— START Exercise data —

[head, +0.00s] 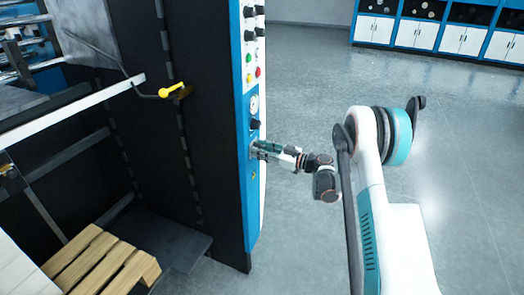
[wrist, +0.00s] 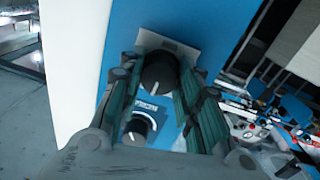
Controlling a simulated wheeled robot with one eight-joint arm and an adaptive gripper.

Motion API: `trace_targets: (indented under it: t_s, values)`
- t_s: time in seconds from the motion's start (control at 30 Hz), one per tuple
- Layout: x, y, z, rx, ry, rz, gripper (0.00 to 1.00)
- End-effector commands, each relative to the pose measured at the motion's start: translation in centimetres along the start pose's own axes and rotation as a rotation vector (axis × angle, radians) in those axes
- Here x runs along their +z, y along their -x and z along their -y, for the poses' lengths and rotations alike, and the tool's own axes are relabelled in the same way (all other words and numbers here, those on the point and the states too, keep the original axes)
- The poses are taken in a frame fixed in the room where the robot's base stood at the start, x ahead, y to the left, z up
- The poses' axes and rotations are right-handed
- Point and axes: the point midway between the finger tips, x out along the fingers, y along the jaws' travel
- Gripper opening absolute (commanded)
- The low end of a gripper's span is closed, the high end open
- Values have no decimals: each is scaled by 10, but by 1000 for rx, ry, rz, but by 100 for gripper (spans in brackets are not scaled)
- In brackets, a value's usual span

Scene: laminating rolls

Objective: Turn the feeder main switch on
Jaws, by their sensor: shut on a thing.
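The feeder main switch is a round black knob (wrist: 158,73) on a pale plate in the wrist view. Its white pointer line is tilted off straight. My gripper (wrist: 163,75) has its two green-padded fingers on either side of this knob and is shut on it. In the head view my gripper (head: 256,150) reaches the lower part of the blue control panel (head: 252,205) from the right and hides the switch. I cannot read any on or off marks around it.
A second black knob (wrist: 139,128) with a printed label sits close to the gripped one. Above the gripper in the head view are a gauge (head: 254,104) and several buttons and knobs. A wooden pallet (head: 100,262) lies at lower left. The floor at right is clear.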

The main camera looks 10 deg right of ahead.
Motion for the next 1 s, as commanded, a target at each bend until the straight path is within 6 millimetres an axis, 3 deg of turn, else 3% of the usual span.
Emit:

— END Exercise data —
— START Exercise data —

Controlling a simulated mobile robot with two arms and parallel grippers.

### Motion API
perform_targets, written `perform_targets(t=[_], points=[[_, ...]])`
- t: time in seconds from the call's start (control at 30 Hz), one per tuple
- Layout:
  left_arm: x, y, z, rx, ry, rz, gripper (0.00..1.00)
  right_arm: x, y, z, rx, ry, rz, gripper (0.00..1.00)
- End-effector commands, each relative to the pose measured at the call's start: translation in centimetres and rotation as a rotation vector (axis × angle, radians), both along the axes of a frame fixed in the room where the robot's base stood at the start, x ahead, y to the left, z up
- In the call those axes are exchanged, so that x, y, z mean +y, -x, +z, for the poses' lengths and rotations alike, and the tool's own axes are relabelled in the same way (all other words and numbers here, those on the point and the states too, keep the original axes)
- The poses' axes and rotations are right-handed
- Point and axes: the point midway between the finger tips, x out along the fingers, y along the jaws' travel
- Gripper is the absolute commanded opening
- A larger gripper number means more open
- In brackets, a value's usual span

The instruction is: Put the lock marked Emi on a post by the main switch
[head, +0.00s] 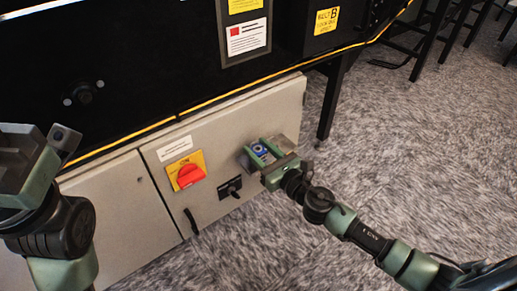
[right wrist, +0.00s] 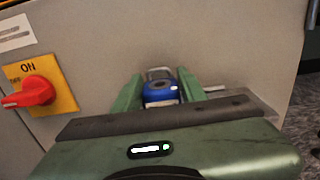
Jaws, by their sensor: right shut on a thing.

— END Exercise data —

> [What the task asks]:
Find all lines where the word "relabelled" appears. Copy them.

> [Result for this task]:
- Here x runs along their +z, y along their -x and z along their -y, for the poses' lengths and rotations alike, and the tool's own axes are relabelled in the same way (all other words and numbers here, those on the point and the states too, keep the original axes)
- In the call those axes are exchanged, so that x, y, z mean +y, -x, +z, for the poses' lengths and rotations alike, and the tool's own axes are relabelled in the same way (all other words and numbers here, those on the point and the states too, keep the original axes)

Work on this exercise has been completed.